▸ **GIVEN INSTRUCTION**:
Retype nothing but the lines from the start of the material up to and including the line with "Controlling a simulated". Pictures don't belong in the copy.

-=-=-

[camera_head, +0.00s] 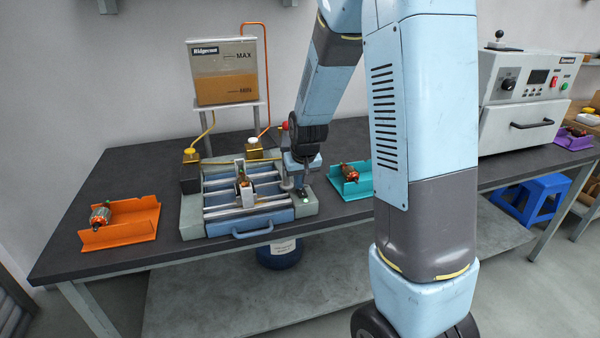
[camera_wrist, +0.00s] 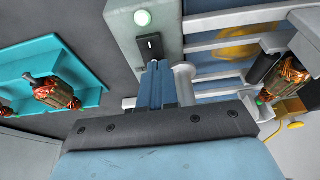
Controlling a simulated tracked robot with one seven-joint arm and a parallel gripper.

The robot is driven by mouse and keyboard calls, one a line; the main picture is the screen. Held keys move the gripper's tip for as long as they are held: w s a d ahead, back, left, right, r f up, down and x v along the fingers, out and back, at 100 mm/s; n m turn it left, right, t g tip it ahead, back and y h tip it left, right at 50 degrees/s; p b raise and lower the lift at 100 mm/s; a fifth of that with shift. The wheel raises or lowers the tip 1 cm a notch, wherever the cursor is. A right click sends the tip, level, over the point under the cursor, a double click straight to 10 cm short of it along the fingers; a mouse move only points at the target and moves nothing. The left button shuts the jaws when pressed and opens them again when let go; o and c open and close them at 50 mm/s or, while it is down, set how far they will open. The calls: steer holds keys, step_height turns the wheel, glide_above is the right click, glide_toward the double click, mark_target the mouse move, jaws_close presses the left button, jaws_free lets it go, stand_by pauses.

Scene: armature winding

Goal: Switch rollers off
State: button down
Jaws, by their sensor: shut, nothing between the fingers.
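The roller machine (camera_head: 250,200) sits on the dark bench, with several light metal rollers across its frame; they also show in the wrist view (camera_wrist: 225,55). On its end block, a small black rocker switch (camera_wrist: 150,46) sits beside a round, pale green lamp (camera_wrist: 142,18). The lamp also shows in the head view (camera_head: 305,200). My gripper (camera_wrist: 156,66) is shut and empty, its fingertips at the lower edge of the switch. I cannot tell whether they touch it. An armature (camera_head: 246,186) with copper windings rests over the rollers and shows at the right in the wrist view (camera_wrist: 285,78).
A teal tray (camera_head: 362,188) holding an armature is close to the right of the machine. An orange tray (camera_head: 122,228) with another is at the left. A tank (camera_head: 224,72) on a stand is behind. A white oven-like unit (camera_head: 520,110) stands at the right.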

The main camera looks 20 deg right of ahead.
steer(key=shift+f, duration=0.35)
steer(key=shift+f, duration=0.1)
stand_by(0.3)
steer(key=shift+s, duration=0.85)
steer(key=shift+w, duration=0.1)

-=-=-

▸ **TASK RESPONSE**:
[camera_head, +0.00s] 
[camera_wrist, +0.00s] 
Controlling a simulated tracked robot with one seven-joint arm and a parallel gripper.

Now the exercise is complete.